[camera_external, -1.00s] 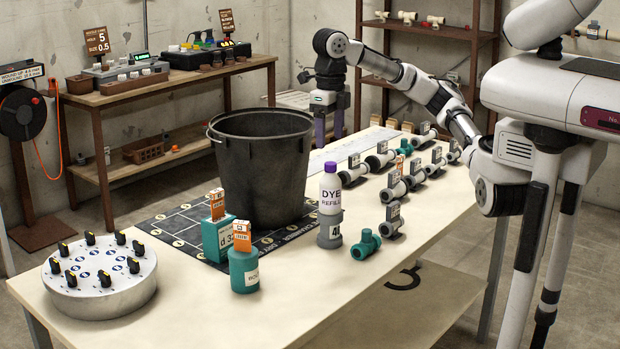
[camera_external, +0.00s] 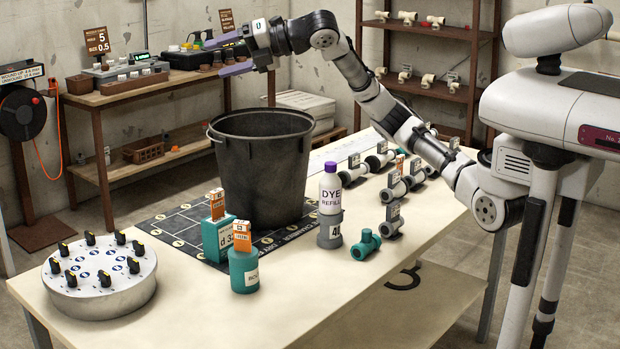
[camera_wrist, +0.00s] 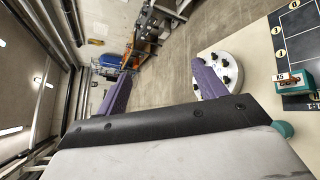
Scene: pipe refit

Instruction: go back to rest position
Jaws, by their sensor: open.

=-=-=

> [Exercise objective]: Leave the pictures out and copy the rest of the data exactly.

> [Solution to the problem]:
[camera_external, -1.00s] 
[camera_external, +0.00s] 
[camera_wrist, +0.00s] 
Scene: pipe refit

Instruction: go back to rest position
Jaws, by their sensor: open.

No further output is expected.